Toujours poilues et en colère, les Guerrilla Girls ont fêté leurs trente ans d’existence l’an dernier. Ce collectif américain s’est fait la mauvaise conscience d’un milieu artistique souvent dominé par des artistes blancs et masculins. Pas encore ringardisées, elles viennent d’exposer au côté des activistes françaises de La Barbe à la galerie Michèle Didier (Paris IIIe), avant d’investir Londres en octobre et le Frac Lorraine en novembre.
L’accrochage parisien de leurs productions, qui relèvent d’un street art tendance punk féministe et anticapitaliste, permet de mesurer la longévité et l’impact de cette résistance créative. Soit une forme d’«artivisme» mêlant pratiques artistiques, contestation incisive et redoutables plans de com. Leur marque de fabrique? Des créations graphiques qui allient un sens de la formule souvent hilarant à des statistiques éclairantes. L’une de leurs interventions les plus mémorables, sur fond jaune poussin, comporte l’image détournée de la Grande Odalisque d’Ingres avec une tête de singe accompagnée de ce slogan: «Les femmes doivent-elles se dénuder pour entrer au Metropolitan Museum ? Moins de 5% des artistes dans les sections d’art moderne sont des femmes mais 85% des nus sont féminins.».
Dans le sillage des activistes underground du Guerrilla Art Action Group qui sévissait à New York à la fin des sixties et de Gran Fury, proche d’Act Up, l’acte de naissance des Guerrilla Girls remonte à 1985, après une exposition au MoMA. «Nous voulions attirer l’attention sur une situation dont personne ne parlait.

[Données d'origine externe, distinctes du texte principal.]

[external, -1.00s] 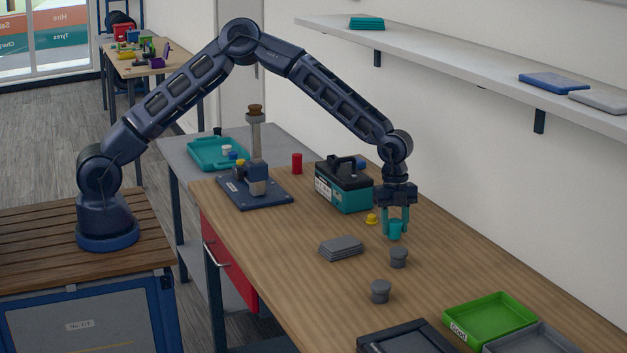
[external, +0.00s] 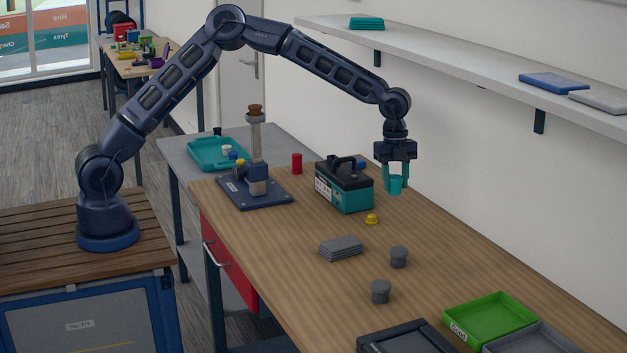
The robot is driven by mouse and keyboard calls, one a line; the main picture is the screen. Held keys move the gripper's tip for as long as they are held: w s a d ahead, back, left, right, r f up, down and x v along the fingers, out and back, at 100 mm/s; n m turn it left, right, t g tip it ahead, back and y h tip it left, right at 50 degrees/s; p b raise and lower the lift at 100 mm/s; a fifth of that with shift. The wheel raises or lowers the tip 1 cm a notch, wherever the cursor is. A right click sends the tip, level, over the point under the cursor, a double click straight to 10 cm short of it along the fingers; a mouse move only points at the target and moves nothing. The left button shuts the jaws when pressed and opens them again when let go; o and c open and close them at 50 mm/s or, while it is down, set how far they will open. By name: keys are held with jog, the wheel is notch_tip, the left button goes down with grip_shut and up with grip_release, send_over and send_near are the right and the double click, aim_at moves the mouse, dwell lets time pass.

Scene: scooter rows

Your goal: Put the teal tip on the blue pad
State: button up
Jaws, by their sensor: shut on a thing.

C’était après la deuxième vague du féminisme, il y avait à l’époque un réel retour de bâtons patriarcal.» Un petit noyau se réunit et opte alors pour une formation en groupe d’action non violent ainsi que pour un anonymat protégeant ses membres sans faire écran à leur discours. «Le but a toujours été de générer de la discussion et du débat, critiquer ne suffit pas».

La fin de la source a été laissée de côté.